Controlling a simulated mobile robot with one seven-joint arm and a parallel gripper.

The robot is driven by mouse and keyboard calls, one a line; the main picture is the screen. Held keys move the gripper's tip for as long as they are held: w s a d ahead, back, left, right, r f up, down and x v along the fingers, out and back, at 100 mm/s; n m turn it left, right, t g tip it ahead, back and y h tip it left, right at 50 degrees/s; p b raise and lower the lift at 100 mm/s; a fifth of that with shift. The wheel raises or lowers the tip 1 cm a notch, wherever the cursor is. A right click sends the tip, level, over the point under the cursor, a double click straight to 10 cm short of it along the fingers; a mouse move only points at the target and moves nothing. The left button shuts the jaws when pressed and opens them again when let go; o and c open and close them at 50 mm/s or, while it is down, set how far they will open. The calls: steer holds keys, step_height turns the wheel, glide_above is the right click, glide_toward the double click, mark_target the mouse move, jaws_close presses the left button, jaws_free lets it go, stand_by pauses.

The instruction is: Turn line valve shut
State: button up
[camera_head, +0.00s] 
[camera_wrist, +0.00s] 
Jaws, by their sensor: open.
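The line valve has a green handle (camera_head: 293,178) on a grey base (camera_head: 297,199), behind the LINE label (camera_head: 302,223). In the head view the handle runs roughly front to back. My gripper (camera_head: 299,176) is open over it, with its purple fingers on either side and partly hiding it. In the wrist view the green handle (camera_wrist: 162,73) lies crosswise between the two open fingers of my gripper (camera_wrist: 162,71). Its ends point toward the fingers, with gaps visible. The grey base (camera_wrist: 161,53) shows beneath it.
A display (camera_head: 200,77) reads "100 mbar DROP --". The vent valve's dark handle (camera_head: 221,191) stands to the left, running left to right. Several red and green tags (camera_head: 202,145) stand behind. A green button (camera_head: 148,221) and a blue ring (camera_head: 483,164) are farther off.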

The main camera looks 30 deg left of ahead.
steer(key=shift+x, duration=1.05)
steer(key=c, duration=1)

• EXERCISE PROMPT
Quote the material exactly, leaving nothing out.

• TASK SOLUTION
Controlling a simulated mobile robot with one seven-joint arm and a parallel gripper.

The robot is driven by mouse and keyboard calls, one a line; the main picture is the screen. Held keys move the gripper's tip for as long as they are held: w s a d ahead, back, left, right, r f up, down and x v along the fingers, out and back, at 100 mm/s; n m turn it left, right, t g tip it ahead, back and y h tip it left, right at 50 degrees/s; p b raise and lower the lift at 100 mm/s; a fifth of that with shift. The wheel raises or lowers the tip 1 cm a notch, wherever the cursor is. A right click sends the tip, level, over the point under the cursor, a double click straight to 10 cm short of it along the fingers; a mouse move only points at the target and moves nothing. The left button shuts the jaws when pressed and opens them again when let go; o and c open and close them at 50 mm/s or, while it is down, set how far they will open. The calls: steer holds keys, step_height turns the wheel, glide_above is the right click, glide_toward the double click, mark_target the mouse move, jaws_close presses the left button, jaws_free lets it go, stand_by pauses.

The instruction is: Turn line valve shut
State: button up
[camera_head, +0.00s] 
[camera_wrist, +0.00s] 
Jaws, by their sensor: open.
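The line valve has a green handle (camera_head: 293,178) on a grey base (camera_head: 297,199), behind the LINE label (camera_head: 302,223). In the head view the handle runs roughly front to back. My gripper (camera_head: 299,176) is open over it, with its purple fingers on either side and partly hiding it. In the wrist view the green handle (camera_wrist: 162,73) lies crosswise between the two open fingers of my gripper (camera_wrist: 162,71). Its ends point toward the fingers, with gaps visible. The grey base (camera_wrist: 161,53) shows beneath it.
A display (camera_head: 200,77) reads "100 mbar DROP --". The vent valve's dark handle (camera_head: 221,191) stands to the left, running left to right. Several red and green tags (camera_head: 202,145) stand behind. A green button (camera_head: 148,221) and a blue ring (camera_head: 483,164) are farther off.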

The main camera looks 30 deg left of ahead.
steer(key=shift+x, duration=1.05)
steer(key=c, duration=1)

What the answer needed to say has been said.